The Key to Happiness

Like most moms, I adore my kids. I love them all the same and differently. I love how each of them move in the world, treating others with respect, caring and doing no harm. 

They are adults and except for one of them, as is common in this economy, are still needing or taking advantage of the help I can give in order to take the next step in life. I am so good with that. Honestly, having the two of them home with me for the last two years was life saving. I'm not sure who has helped who more?

Hopefully, I didn't hold on too tight but I cannot image going through what our family went through without them by my side. Many nights, just knowing there was someone else asleep in the house provided immeasurable comfort. It is not lost on me that it must have been so hard for them to watch me struggle to get back from zombie status to the world of the living; add on to that their own pain and the pain of watching their beloved father try to survive a mental illness that often times has tried to convince him to end it all. I am amazed at the graciousness they allotted for this flawed woman, as well as the compassion and tenderness they have shared with their father. 
 
Kids 1, 2 and 3 were all home when the shit hit the fan. They watched as the swat team was called to get their father off of a roof and, eventually, haul the man that used to brush their teeth in his lap, brush their hair before school, read them bedtime stories and pray with them before sleep, was hauled off with hands cuffed behind his back. Child 4 was in Germany.....I cannot fathom how that must have been for her.....being in a strange country with a strange family all while her world, more than 5,000 miles away, was crumbling.
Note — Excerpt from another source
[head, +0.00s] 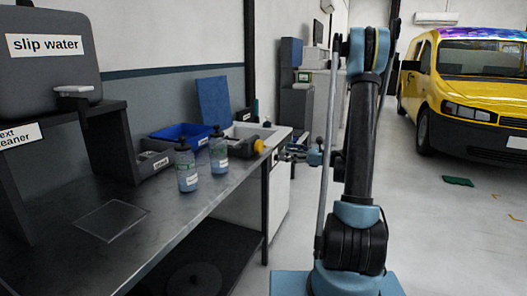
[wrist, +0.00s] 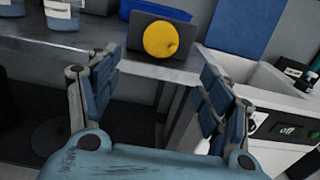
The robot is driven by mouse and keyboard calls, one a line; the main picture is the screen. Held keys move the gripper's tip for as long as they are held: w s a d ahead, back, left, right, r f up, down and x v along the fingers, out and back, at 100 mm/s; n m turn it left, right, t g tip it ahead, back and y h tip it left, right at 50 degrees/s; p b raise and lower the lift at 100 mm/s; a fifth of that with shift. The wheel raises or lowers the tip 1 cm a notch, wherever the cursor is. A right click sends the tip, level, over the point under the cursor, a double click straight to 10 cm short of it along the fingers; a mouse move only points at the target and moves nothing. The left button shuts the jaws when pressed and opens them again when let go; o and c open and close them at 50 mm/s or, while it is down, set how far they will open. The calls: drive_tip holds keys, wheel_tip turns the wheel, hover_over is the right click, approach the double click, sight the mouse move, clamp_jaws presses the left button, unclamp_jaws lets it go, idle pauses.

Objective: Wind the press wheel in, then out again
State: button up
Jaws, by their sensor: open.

My hope for each of them is that they use this part of their lives to grow and learn instead of allowing it to handicap them. In my ignorance, my childhood experiences did not teach me but cause me to build a protective wall. I wish for each of them the ability to be vulnerable, to feel love and the ability accept love, embrace the knowledge that they are uniquely special and, most importantly, the realization that gratefulness is the key to true happiness.












Comments

  1. None of my business but I'm gonna ask anyway...Are any of them in program along with you, or on their own? None of my adult children followed me into the halls of Alanon. It was a weird feeling for me to be the only one who got help. They were, all of them, there for the Intervention we staged for my spouse; their father. We all agreed that the Intervention was necessary but after it was over the only person who entered any kind of treatment was me. Just curious.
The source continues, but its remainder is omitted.